Et parmi tous les élèves que j’ai pu avoir, il y en a un qui m’a toujours impressionné. Il s’appelle Émile.
Si les bêtises étaient une matière du brevet, il aurait pu faire passer l’oral directement comme examinateur. Il n’en ratait pas une, de sorte que je lui tombais assez souvent dessus quand quelque chose arrivait.
Et voilà ce qui était merveilleux  : qu’il soit coupable, ou innocent, pris sur le fait, ou accusé à tort, Émile se dressait sur ses pieds, et, le ton ferme, le regard droit et plein d’assurance s’exclamait toujours de la même manière  : « Mon frère, c’est pas moi, c’est lui. »

Il y a, dans l’attitude d’Émile, quelque chose à imiter. Pour les plus jeunes, je précise qu’il ne s’agit pas de s’envoyer des objets de part et d’autre de l’église, même si l’on fait d’excellents avions en papier avec le bulletin de liaison.
Non, ce qu’il faut imiter, c’est cet empressement, absolument naturel, comme un réflexe, à détourner l’attention de soi, pour la diriger vers un autre, pour la diriger vers Jésus.

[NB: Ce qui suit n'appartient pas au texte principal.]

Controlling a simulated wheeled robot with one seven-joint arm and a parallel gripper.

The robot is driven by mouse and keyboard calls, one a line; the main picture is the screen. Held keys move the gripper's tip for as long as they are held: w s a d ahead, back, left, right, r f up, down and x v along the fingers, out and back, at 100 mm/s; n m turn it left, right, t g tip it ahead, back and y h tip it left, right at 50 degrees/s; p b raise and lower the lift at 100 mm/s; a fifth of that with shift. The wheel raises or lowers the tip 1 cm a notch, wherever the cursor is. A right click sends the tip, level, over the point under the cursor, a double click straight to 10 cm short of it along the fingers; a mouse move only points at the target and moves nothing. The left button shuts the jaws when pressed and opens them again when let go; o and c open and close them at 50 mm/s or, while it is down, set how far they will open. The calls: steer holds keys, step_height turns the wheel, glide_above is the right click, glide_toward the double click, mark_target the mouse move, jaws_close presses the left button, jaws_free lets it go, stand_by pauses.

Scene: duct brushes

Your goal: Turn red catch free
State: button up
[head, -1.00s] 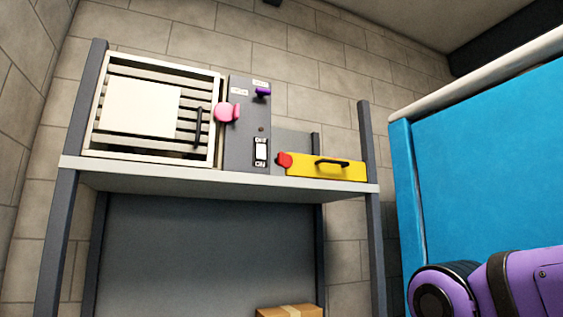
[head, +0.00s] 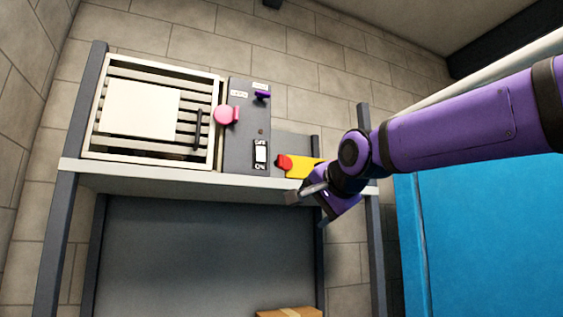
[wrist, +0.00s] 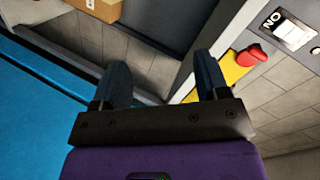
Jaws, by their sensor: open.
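The red catch (head: 283,162) sits at the left end of the yellow panel (head: 303,168) on the shelf. In the wrist view the red catch (wrist: 252,56) lies to the right of my fingers, beside the yellow panel (wrist: 235,68). My gripper (head: 303,192) is near the shelf's front edge, a little below and right of the catch in the head view, apart from it. Its two fingers are spread and empty in the wrist view (wrist: 162,74). My arm hides the right part of the yellow panel and its black handle.
A grey control box (head: 245,125) with a purple lever (head: 262,95) and a white switch (head: 260,153) stands left of the catch. A pink knob (head: 227,115) is by the slatted cream frame (head: 140,108). A blue partition (head: 490,235) is at right; a cardboard box (head: 290,312) is below.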

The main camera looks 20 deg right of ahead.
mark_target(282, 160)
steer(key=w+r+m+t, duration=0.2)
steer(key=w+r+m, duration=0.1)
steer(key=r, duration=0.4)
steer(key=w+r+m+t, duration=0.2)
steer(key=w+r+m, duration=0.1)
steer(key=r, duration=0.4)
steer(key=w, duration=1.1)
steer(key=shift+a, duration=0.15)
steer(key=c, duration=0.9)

Prenons quelques exemples  :
Fr. Albert est dominicain. Alors qu’il termine une conférence plutôt réussie sur la miséricorde, une femme, plutôt charmante, vient le voir pour lui signifier combien elle a été transformée par cette bonne nouvelle qui la rejoint au plus intime de ses difficultés. Elle lui dit qu’elle l’admire beaucoup pour cette vie donnée pour l’annonce de l’Évangile. D’un geste rapide, fr. Albert se tourne vers le crucifix et dit  : « C’est pas moi, Madame, c’est Lui. »
Jacques et Lucette sont mariés depuis 57 ans, fous amoureux l’un de l’autre. Alors qu’un couple en difficulté admire leur fidélité, en la comparant au grand nombre de familles divisées, ils répondent  : « Mais c’est pas nous vous savez : c’est Lui ! »
Capucine est jeune professionnelle, chrétienne engagée. Elle a fait le mardi des jeunes, elle a chanté à Lauda Mission, tout comme il faut  ! Sur son lieu de travail, elle est rayonnante, tout le monde remarque sa joie, et sa gaieté de vivre, et on lui dit  : « Capu, c’est génial les qualités humaines que tu as, cette joie, ce sourire. » Capucine montre la médaille qu’elle porte et dit  : « Tu sais, c’est pas moi, c’est Lui ! »
Sans Jésus, nous ne pouvons rien faire, et Émile nous donne aujourd’hui un peu malgré lui une recette facile pour enfin devenir des disciples missionnaires.
Profiter de chaque occasion, de chaque moment où les autres s’intéressent à nous pour leur signifier que ce qui nous définit profondément, notre raison de vivre, notre modèle et notre exemple, c’est Lui, c’est Jésus.
Car tout chrétien un peu sérieux, à force de marcher à la suite du Christ, tend à se conformer à lui et à reproduire son image, et à faire paraître aux yeux de tous cette charité avec laquelle Dieu aime le monde.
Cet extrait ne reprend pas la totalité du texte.